Controlling and Monitoring Cloud Spend
Since your organization will be using your cloud account (AWS, GCP or Azure) for development environments, you will now incur costs for each dev environment you spin up. We find that these costs are minimal for the most part and that the investment pays for itself with increased productivity and a reduction in annoying work.
That said, there are ways to monitor and control the DevZero environments your team can create to keep costs aligned with your goals.

Our Policy Based Resource Management Dashboard gives admins of the DevZero account easy, yet granular parameters to control. This applies to all your virtual machines and kubernetes development environment deployments.
For VMS we've identified six areas that we consider key to managing cloud costs:
Retention Period
To prevent loss of work, we retain backup volumes. You can dial in this value to balance cost and the risk of losing work stored on those volumes.
Suspend After
We already have smart logic around stopping machines so that they aren't incurring costs while your engineers are sleeping, but we also give you control over this to further control costs if possible. Reducing the time will stop machines sooner after an inactivity period, but that trade-off could come at the cost of your developers waiting for machines to come back online.
Total VMs
Again, our systems are pretty smart about how many VMs to create, but if you notice a consistent surplus, it might be good to lower the limit of total VMs that can be generated. The risk here is running out of VMs and not having any available for a developer.
Pool Size
We get cloud development environments into your developers' hands quickly by having a pool of prebuilt environments ready. While these prebuilt environments incur very low cost, we still offer the ability to dial this parameter in.
User Limit
Cap the total number of users to place a hard limit and prevent new users onboarding. This is a radical change, but may suit your organizations needs.
Compute Limit
The more vCPUs you use in an environment the more cost you will incur.
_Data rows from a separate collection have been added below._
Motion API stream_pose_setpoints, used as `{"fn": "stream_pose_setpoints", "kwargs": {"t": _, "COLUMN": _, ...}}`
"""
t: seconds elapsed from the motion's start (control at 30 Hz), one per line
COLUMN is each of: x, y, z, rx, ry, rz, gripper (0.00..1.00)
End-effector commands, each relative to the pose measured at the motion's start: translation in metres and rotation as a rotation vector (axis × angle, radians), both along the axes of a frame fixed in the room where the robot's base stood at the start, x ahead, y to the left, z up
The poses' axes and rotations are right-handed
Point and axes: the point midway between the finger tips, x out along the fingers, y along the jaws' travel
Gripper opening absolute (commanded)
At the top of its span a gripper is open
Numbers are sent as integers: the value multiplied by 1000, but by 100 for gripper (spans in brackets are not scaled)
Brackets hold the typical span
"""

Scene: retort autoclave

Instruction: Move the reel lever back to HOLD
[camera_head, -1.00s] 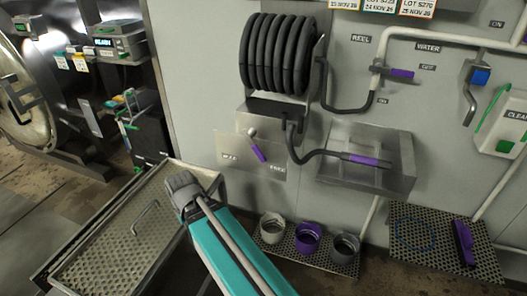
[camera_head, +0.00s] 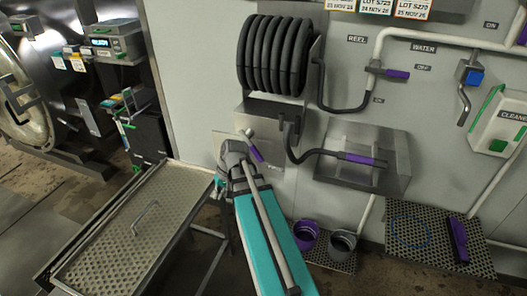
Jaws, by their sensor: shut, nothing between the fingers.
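The reel lever (camera_head: 257,154) has a purple grip and a pale round pivot (camera_head: 247,134) on a grey plate (camera_head: 276,172) below the hose reel. Its grip slants down to the right, toward the side where the FREE label showed earlier. My gripper (camera_head: 234,152) is shut and empty, just left of the lever and in front of the plate. It covers the left part of the plate and the HOLD label. I cannot tell whether it touches the lever. Its fingertips are mostly hidden by its own body.
The black hose reel (camera_head: 272,55) hangs above. A hose runs to a purple-handled nozzle on a metal holder (camera_head: 385,175). A perforated tray table (camera_head: 130,225) stands left. Cups (camera_head: 306,235) sit on a low rack.

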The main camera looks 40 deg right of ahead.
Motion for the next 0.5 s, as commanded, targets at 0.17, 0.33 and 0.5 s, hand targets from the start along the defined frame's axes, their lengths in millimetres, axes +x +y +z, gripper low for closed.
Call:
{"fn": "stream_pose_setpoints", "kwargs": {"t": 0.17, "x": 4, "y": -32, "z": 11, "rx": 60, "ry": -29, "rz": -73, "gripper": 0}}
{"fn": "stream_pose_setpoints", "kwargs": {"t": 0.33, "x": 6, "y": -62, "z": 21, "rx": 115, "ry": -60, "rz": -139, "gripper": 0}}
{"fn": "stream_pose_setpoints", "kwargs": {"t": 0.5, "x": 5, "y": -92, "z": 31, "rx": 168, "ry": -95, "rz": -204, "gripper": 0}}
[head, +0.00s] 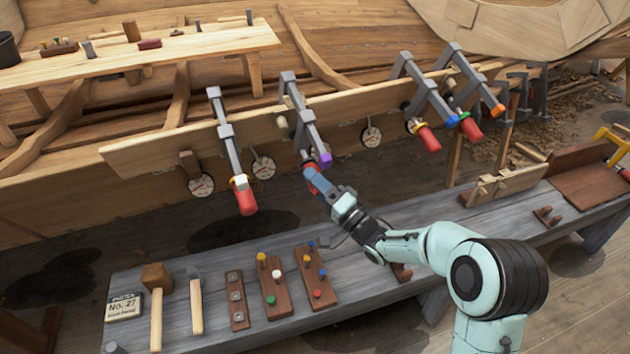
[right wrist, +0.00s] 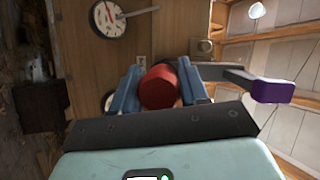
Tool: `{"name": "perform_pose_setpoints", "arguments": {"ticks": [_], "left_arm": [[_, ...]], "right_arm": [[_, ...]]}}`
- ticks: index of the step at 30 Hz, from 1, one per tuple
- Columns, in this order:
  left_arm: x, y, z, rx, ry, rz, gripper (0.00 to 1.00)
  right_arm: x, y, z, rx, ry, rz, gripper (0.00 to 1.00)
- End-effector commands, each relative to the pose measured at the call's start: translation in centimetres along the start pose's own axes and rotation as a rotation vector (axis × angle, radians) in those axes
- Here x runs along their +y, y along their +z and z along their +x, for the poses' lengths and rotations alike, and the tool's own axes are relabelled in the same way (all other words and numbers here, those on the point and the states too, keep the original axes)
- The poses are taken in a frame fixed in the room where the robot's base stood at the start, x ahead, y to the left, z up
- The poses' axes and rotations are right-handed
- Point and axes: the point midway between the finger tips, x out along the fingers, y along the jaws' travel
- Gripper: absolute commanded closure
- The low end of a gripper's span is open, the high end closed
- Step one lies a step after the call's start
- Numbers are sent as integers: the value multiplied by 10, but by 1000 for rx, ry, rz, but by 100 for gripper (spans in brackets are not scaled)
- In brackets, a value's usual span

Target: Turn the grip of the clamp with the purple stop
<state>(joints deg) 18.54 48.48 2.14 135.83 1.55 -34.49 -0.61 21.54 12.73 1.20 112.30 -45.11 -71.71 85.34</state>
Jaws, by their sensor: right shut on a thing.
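The clamp with the purple stop (head: 325,160) hangs on the plank edge in the middle of the head view. Its grey bar slopes down to the stop. My right gripper (head: 309,174) is at its lower end, shut on the red grip (head: 315,180). In the right wrist view the red grip (right wrist: 159,88) sits between the two blue fingers of my right gripper (right wrist: 160,92). The purple stop (right wrist: 272,91) sticks out to the right of the fingers there. My left gripper is not in view.
Clamps with blue (head: 452,121) and orange (head: 498,110) stops are to the right. Round dials (head: 263,167) line the plank (head: 160,150). A grey bench (head: 220,255) with tools stands below.

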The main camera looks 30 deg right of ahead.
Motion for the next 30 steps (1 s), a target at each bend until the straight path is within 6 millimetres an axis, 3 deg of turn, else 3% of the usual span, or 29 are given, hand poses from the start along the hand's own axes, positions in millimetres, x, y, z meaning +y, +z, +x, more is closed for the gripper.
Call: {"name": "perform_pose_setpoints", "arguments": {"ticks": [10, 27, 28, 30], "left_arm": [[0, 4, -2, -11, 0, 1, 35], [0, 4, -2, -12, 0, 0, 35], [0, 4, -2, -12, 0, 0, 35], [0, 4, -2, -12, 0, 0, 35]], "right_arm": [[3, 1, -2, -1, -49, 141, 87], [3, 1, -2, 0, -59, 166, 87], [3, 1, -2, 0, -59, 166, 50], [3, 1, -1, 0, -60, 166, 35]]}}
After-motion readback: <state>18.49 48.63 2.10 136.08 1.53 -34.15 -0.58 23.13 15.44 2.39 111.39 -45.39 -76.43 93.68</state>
If you want to be assured that no one specifies provisioning compute over a specific amount you can set this parameter as well. It's wise to allow some high compute for templates that may need that power to help speed up development. But if you know the upper bound of how much compute you'll ever need, it's good to have this set.
Projected Spend
As you adjust these parameters, we will use the API of your cloud provider to project costs based on what is changed. We rely on AWS, GCP and Azure for these projections.
Kubernetes
We offer similar capabilities for Kubernetes.

Pods per Developer
Since your developers can deploy as many pods as they want to their namespace it may help cost control goals to set a hard upper limit on this.
Number of Namespaces
Adjusting this parameter will limit how many namespaces your organization can create in your cluster. Lowering the number too much could make your team less flexible, but setting a limit can ensure that the number of namespaces doesn't get out of control.
Number of Hosts
Similar to above, limiting this number could reduce flexibility if your team needs to expand the number of hosts you use, but obviously that could come with a high cost. Setting a hard limit though will ensure some certainty around costs.
Compute per Host
Just as with setting the compute allowed in a VM, our DevPods can also have variable compute. Optimize speed and cost by dialing this in to meet your team's needs.
Projected Spend
Just as with VMs, we'll use your cloud provider's API to calculate projected costs.